Our Restated Articles of Incorporation, as amended, also provide that expenses, including attorneys’ fees, incurred by a director, officer, employee or agent in defending a civil or criminal action, suit or proceeding may be paid by us in advance of the final disposition of the action, suit or proceeding. Section 17-16-853 of the Wyoming Business Corporation Act states that a corporation may advance reasonable expenses if the person incurring such expenses delivers to the corporation a written affirmation of his good faith belief that he has met the applicable standard of conduct and a written undertaking to repay any funds advanced if he is not entitled to mandatory indemnification and it is ultimately determined that he has not met the applicable standard of conduct.

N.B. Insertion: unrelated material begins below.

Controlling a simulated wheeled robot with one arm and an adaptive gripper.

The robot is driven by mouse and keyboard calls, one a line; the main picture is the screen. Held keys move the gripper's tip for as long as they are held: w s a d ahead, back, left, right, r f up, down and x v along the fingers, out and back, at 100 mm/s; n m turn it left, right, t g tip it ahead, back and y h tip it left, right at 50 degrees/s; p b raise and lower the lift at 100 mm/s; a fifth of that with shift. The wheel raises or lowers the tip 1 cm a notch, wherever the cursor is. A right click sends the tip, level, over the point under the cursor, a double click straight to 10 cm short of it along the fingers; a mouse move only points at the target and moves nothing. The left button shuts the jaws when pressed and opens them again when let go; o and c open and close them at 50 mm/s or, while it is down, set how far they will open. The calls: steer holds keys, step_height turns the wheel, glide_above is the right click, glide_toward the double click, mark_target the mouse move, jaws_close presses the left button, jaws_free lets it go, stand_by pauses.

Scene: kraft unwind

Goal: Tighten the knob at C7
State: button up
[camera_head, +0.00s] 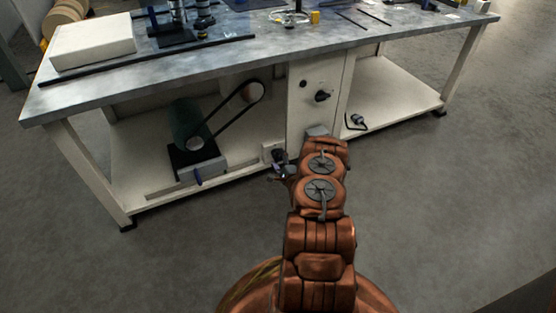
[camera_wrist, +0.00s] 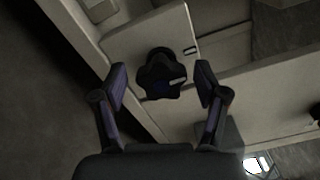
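A black lobed knob (camera_wrist: 162,80) sits on a small pale panel (camera_wrist: 140,42) in the wrist view, with a light pointer mark on it and a small dark-edged tag beside it. My gripper (camera_wrist: 161,76) is open, with one finger to each side of the knob in the picture. A gap shows on both sides, and I cannot tell how far the fingertips are from the panel. In the head view my gripper (camera_head: 281,171) is low by the small pale box (camera_head: 267,149) under the bench, partly hidden by my arm. No C7 lettering is readable.
A motor with a belt (camera_head: 192,130) stands on the lower shelf to the left. The bench cabinet (camera_head: 303,120) carries another black knob (camera_head: 322,96). A dark-blue clamp-like part (camera_head: 357,120) lies on the right shelf. The floor (camera_head: 440,190) at right is clear.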

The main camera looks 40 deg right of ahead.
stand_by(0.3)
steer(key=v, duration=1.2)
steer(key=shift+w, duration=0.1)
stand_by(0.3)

In addition, our Restated Articles of Incorporation, as amended, provide that we may purchase and maintain insurance providing coverage for any person who is or was a director, officer, employee or agent of Frontier, or is or was serving at our request as a director, officer, employee or agent of another corporation, partnership, joint venture, trust or other enterprise against any liability asserted against him and incurred by him in any capacity or arising out of his status, whether or not we would have the power to indemnify him under the provisions of our Restated Articles of Incorporation, as amended. This provision is generally consistent with Section 17-16-857 of the Wyoming Business Corporation Act.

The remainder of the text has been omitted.